**Required task**
Every line that contains the word "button" should be copied out.

**Data section**
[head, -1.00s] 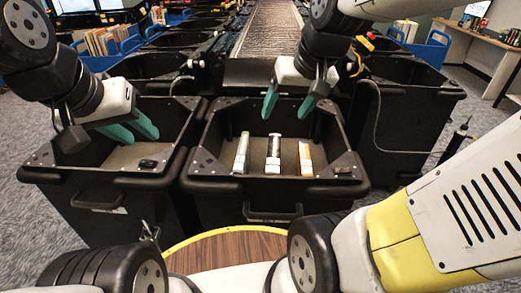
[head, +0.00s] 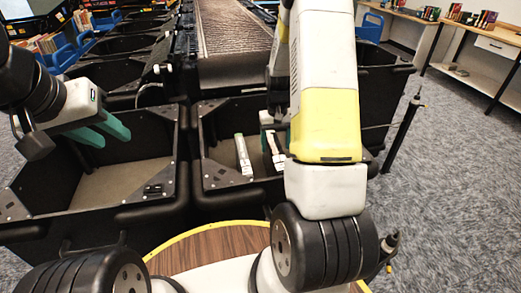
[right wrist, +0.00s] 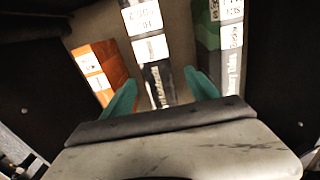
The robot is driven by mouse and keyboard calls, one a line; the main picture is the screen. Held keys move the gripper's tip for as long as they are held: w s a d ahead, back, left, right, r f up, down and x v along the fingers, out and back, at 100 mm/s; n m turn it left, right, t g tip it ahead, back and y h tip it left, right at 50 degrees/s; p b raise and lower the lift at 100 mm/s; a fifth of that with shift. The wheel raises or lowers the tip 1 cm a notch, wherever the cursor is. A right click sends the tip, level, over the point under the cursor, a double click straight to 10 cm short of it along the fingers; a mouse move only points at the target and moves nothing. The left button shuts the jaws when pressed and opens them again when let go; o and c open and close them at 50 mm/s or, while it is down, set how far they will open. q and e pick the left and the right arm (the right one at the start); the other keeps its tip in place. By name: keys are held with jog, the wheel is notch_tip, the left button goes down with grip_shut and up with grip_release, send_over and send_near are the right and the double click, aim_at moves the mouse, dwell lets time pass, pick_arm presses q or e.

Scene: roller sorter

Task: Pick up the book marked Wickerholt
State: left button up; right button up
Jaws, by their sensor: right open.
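Three books stand in the middle black bin (head: 218,182). In the right wrist view they are an orange book (right wrist: 98,72) at left, a black book with white labels (right wrist: 155,70) in the middle, and a green-grey book (right wrist: 222,50) at right. I cannot read the name Wickerholt on any of them. My right gripper (right wrist: 160,84) is open, its teal fingertips on either side of the black book's near end. In the head view my right arm hides the orange book and most of that gripper. My left gripper (head: 108,133) is open and empty over the left bin.
The left black bin (head: 60,222) looks empty. The middle bin's dark walls (right wrist: 285,85) stand close on both sides of my right gripper. A roller conveyor (head: 232,45) runs behind the bins. A thin black post (head: 402,135) stands at right.

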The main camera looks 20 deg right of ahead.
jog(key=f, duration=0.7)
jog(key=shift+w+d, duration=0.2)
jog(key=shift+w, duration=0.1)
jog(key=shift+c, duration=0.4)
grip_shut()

**Solution**
The robot is driven by mouse and keyboard calls, one a line; the main picture is the screen. Held keys move the gripper's tip for as long as they are held: w s a d ahead, back, left, right, r f up, down and x v along the fingers, out and back, at 100 mm/s; n m turn it left, right, t g tip it ahead, back and y h tip it left, right at 50 degrees/s; p b raise and lower the lift at 100 mm/s; a fifth of that with shift. The wheel raises or lowers the tip 1 cm a notch, wherever the cursor is. A right click sends the tip, level, over the point under the cursor, a double click straight to 10 cm short of it along the fingers; a mouse move only points at the target and moves nothing. The left button shuts the jaws when pressed and opens them again when let go; o and c open and close them at 50 mm/s or, while it is down, set how far they will open. q and e pick the left and the right arm (the right one at the start); the other keeps its tip in place. By name: keys are held with jog, the wheel is notch_tip, the left button goes down with grip_shut and up with grip_release, send_over and send_near are the right and the double click, aim_at moves the mouse, dwell lets time pass, pick_arm presses q or e.
State: left button up; right button up

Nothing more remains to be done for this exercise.